The parents of and lawyers for William Marcus “Marc” Wilson, 21, asserted in an online press conference Monday that he was defending himself and his girlfriend from a racially motivated attack when he shot at the truck in which Haley Hutcheson, 17, was a passenger.

Hutcheson, a Claxton High School student from Bellville, died after being struck by a bullet on Veterans Memorial Parkway in Statesboro just after midnight on June 14. Charged with aggravated assault and felony murder, Wilson is scheduled to appear for a bond and first-appearance hearing 9 a.m. Tuesday before Judge Michael Muldrew in Bulloch County Superior Court.

William Marcus Wilson
William Marcus Wilson

Wilson’s father, Pat Wilson, who is chief of Coweta County Fire and Rescue, and mother, Amanda Wilson, also spoke to reporters and described their son as a loving, well brought-up young man.  The Wilsons, a biracial couple, now live in Sharpsburg but previously were Statesboro-area residents, and he worked for the Statesboro Fire Department.

Pat Wilson called his son Marc “my little buddy” and described him as “a strong Christian.”

“Marc, like our other children, were all brought up to be law-abiding citizens,” Pat Wilson said. “We taught them to trust in law enforcement and other legal establishments. However, today, I believe that that trust has been broken. Marc has been painted to be something that he is not.

“He immediately was charged with this heinous crime, and yet he was trying to protect not only his life because the first one he talked about was the life of the passenger in the car with him, his girlfriend,” the defendant’s father said. “That’s what Marc is about. Marc is about that person that was totally defending, totally defending. … I know that this young man has been about love, about peace.”

Haley Hutcheson
Haley Hutcheson

The night of Hutcheson’s death, Wilson, who lived with his parents, had been in Statesboro with his girlfriend, who is white. It was attorney Francys Johnson, a little later in an answer to a reporter’s question, who gave the defense team’s account of what happened that night.

About 12:30 a.m., Wilson and his girlfriend were returning from picking up a meal at Taco Bell when they were “accosted by a truckload of guys hanging out of the window, waving their arms, possibly armed, yelling phrases like, ‘N…!’, ‘Your lives don’t matter,’ and speaking directly to his girlfriend, that she was a ‘n…. lover,” Johnson asserted.

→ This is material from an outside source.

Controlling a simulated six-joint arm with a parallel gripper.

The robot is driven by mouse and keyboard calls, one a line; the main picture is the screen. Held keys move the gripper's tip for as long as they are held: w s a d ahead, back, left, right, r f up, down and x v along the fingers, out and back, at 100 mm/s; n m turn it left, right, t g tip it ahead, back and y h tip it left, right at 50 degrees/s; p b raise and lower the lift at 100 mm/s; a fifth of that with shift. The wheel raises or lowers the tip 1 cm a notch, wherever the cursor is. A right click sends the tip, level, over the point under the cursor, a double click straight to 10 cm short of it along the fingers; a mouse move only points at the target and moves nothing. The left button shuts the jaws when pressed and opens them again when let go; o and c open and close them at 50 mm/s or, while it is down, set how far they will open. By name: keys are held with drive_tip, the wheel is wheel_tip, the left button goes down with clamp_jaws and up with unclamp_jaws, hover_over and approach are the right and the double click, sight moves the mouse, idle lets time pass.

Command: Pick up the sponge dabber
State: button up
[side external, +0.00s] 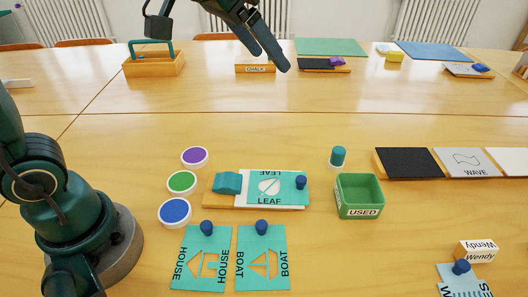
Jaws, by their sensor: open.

“They continued to use their truck, which was much larger that Mr. Wilson’s small Ford Focus as a dangerous weapon and attempted to run him off the road,” Johnson continued. “They struck the vehicle with some object, possibly even the truck, before Mr. Wilson took the action that he took in defending his life and the life of his girlfriend.”


Mother’s statement

Wilson’s parents didn’t talk about alleged details of the incident. But they spoke of their son, alive but in jail, in terms similar to those some of Hutcheson’s relatives used in speaking of her during a press conference June 16, one day before she was buried and he, accompanied by Johnson, surrendered to police.

“As a mother, I know that it must be very hard what the Hutcheson family has had to go through,” Amanda Wilson said Monday. “But I know that had the roles been reversed and Marc not reacted the way he did, we would be mourning the loss of two lives instead of one, and it would be his and his girlfriend’s, and we would have never known what really happened that night.”

At first she had left the screen while fighting back tears. She choked up again as she finished her statement.

“Marc is a loving and caring person, and he has been painted and made to look like somebody that he’s not,” she said, also citing Psalm 27:3 as his favorite, “Though an army camp against me, my heart shall not fear …”


Legal defense team

The legal team assembled in her son’s defense includes attorneys Johnson, from Statesboro and well known for civil rights work; Mawuli Davis of the Davis Bozeman Law Firm of Decatur; Martha Hall, of Hall & Navarro of Springfield and Statesboro; R. Gary Spencer of Atlanta, and Nefertara Clark of Clark & Clark Law Group, Atlanta.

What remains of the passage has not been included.